*Data provided:*
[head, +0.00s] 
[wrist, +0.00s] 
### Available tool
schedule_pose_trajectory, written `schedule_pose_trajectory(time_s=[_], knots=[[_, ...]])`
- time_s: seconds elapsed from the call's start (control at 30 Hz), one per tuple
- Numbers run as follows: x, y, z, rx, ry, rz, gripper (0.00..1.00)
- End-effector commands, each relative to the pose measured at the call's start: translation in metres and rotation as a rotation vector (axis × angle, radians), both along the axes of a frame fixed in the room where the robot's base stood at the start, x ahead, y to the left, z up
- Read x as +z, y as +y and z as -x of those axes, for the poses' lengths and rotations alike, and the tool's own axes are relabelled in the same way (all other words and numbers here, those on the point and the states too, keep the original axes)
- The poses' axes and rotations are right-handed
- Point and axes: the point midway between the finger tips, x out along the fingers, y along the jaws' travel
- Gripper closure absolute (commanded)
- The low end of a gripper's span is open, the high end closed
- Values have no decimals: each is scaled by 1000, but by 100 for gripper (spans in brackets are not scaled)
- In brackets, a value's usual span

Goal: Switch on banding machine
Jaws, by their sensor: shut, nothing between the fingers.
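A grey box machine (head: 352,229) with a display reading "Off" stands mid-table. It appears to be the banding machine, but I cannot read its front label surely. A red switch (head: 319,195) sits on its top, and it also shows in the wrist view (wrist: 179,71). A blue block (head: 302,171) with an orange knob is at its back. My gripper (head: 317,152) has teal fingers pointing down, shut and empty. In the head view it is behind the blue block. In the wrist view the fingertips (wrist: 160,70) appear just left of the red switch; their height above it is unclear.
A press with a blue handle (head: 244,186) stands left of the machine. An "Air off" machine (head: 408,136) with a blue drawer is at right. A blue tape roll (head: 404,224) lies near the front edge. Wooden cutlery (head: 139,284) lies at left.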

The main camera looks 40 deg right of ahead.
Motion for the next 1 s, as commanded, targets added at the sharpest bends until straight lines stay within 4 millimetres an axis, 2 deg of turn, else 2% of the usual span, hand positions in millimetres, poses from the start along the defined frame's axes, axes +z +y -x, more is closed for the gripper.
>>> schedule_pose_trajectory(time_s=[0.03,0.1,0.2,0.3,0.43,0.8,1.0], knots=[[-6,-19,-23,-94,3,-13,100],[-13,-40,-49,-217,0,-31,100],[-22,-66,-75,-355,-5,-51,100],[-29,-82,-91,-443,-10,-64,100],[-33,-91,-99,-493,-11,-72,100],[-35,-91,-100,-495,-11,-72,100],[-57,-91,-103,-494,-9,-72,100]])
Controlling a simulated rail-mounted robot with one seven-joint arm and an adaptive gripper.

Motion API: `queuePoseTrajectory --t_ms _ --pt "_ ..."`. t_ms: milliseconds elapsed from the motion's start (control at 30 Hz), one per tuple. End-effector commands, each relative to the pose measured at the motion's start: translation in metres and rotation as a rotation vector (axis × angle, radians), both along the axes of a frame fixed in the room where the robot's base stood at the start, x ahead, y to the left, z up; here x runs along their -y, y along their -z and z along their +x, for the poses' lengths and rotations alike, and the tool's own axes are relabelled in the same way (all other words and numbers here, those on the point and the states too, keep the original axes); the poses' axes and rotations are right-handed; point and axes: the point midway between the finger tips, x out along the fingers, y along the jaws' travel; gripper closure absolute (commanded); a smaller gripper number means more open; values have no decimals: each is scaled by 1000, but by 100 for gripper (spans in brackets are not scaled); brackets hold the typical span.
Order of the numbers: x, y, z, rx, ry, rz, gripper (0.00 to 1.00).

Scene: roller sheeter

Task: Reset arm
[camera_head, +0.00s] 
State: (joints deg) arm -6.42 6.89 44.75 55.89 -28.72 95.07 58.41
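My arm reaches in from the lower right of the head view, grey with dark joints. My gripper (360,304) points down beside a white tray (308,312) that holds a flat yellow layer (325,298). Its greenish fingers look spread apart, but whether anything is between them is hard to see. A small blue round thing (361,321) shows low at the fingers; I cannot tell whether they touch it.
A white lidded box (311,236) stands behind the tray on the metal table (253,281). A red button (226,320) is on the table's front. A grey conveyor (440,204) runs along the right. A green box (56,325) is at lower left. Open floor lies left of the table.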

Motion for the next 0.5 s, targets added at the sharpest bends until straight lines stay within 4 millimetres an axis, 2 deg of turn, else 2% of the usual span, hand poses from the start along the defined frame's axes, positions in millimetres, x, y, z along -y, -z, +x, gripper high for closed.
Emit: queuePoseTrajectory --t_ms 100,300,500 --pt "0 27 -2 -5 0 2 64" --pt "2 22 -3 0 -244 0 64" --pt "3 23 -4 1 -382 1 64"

*Instructions to follow:* Restate, word for word and with nothing added, the lines from the first line of the listing through the one where "- Numbers run" stands.

*Reply to the task:*
[head, +0.00s] 
[wrist, +0.00s] 
### Available tool
schedule_pose_trajectory, written `schedule_pose_trajectory(time_s=[_], knots=[[_, ...]])`
- time_s: seconds elapsed from the call's start (control at 30 Hz), one per tuple
- Numbers run as follows: x, y, z, rx, ry, rz, gripper (0.00..1.00)

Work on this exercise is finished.